A plotter in the wide world of reality-based fiction tends to plot out a small series of novels as one work. Sometimes it is released as one work, or broken into three or so, but overall it is plotted as one piece and often written as one. Patterners write each book seperately, sometimes carrying over elements between books, but planning them separate in a template. this is how mysteries are often written, such as Lillian Jackson Braun's The Cat Who... series. 

Mysteries and westerns are the only two genres where you can be a pantser, as long as you are a patterner. You can have the same character in all stories, like Dashiell Hammett's Continental Op series, but each book is stand alone, plotted separately. However, you can be a plotter and decide how many books total the series will have and loosely outline them before writing, fleshing out the outlines as you go.

Please feel free to look up each author I mention and how each series is rated by critics and readers alike. The books that stand the test of time are always by plotters (long-haul and arc with vision), and patterners. This is good to know for readers and writers alike. Readers will enjoy these stories more throughout their lives and writers will find more lasting success with these styles.

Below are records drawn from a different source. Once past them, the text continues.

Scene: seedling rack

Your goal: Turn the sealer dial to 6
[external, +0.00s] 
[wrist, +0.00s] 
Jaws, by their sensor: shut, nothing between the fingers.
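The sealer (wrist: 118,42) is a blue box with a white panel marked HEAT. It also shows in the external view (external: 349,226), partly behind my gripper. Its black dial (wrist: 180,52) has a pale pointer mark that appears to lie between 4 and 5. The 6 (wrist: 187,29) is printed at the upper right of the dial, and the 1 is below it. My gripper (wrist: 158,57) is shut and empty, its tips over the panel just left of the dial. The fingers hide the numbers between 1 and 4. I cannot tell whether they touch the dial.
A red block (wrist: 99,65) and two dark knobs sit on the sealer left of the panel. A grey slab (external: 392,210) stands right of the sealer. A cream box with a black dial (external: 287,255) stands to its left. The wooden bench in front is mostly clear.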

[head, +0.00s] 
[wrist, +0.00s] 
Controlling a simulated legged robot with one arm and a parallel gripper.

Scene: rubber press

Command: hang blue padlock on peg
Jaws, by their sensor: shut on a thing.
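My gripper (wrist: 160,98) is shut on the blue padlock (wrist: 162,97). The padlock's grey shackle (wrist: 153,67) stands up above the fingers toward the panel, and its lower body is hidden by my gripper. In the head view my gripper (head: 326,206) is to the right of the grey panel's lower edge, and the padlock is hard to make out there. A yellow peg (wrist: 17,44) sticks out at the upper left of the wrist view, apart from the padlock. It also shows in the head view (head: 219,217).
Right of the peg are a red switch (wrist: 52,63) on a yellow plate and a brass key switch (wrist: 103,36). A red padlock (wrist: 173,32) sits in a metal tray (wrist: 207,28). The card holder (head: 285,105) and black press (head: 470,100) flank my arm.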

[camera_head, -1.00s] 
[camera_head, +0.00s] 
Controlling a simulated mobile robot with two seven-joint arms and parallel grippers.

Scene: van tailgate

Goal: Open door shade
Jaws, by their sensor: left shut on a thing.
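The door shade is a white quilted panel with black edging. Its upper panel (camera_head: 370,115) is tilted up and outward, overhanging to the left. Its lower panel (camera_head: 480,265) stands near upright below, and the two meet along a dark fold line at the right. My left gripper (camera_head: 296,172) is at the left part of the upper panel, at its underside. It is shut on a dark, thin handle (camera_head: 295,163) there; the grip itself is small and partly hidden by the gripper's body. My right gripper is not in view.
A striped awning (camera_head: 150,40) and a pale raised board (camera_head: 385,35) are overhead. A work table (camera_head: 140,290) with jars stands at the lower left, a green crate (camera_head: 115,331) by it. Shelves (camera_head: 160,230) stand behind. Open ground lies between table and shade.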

Avoid the pantsers. Maybe you kinda like the Twilight series as a teenager, but try reading it again in twenty years. It won't cut it. Dashiell Hammet's work from the 20's stands up enough that now in 2014 Johnny Depp is staring in a film adaptation of The Thin Man that will come out in the future.

For readers and writers alike, look for the plotters and patterners of the world to read, and follow their suit if writing. These are the books that will be loved long after the writer shuffles off the mortal coil. And that should be what we all want.